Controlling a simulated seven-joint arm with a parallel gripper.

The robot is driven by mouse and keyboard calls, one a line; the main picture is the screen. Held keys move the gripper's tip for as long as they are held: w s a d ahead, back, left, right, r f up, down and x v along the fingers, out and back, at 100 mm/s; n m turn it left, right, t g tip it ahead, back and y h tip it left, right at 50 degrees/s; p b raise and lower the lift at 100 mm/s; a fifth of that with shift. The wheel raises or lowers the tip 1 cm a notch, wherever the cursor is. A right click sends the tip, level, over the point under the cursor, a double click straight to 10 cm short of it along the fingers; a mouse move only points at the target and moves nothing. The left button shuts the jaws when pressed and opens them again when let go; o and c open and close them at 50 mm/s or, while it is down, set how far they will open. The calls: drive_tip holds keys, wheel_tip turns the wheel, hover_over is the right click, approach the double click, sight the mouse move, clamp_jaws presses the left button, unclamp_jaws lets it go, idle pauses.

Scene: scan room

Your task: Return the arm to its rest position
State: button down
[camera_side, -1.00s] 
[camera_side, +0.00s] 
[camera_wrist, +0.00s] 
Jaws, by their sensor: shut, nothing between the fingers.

────

■ DESCRIPTION OF THE TASK: Write the entire listing out again, word for word.

■ FULL ANSWER:
Controlling a simulated seven-joint arm with a parallel gripper.

The robot is driven by mouse and keyboard calls, one a line; the main picture is the screen. Held keys move the gripper's tip for as long as they are held: w s a d ahead, back, left, right, r f up, down and x v along the fingers, out and back, at 100 mm/s; n m turn it left, right, t g tip it ahead, back and y h tip it left, right at 50 degrees/s; p b raise and lower the lift at 100 mm/s; a fifth of that with shift. The wheel raises or lowers the tip 1 cm a notch, wherever the cursor is. A right click sends the tip, level, over the point under the cursor, a double click straight to 10 cm short of it along the fingers; a mouse move only points at the target and moves nothing. The left button shuts the jaws when pressed and opens them again when let go; o and c open and close them at 50 mm/s or, while it is down, set how far they will open. The calls: drive_tip holds keys, wheel_tip turns the wheel, hover_over is the right click, approach the double click, sight the mouse move, clamp_jaws presses the left button, unclamp_jaws lets it go, idle pauses.

Scene: scan room

Your task: Return the arm to its rest position
State: button down
[camera_side, -1.00s] 
[camera_side, +0.00s] 
[camera_wrist, +0.00s] 
Jaws, by their sensor: shut, nothing between the fingers.

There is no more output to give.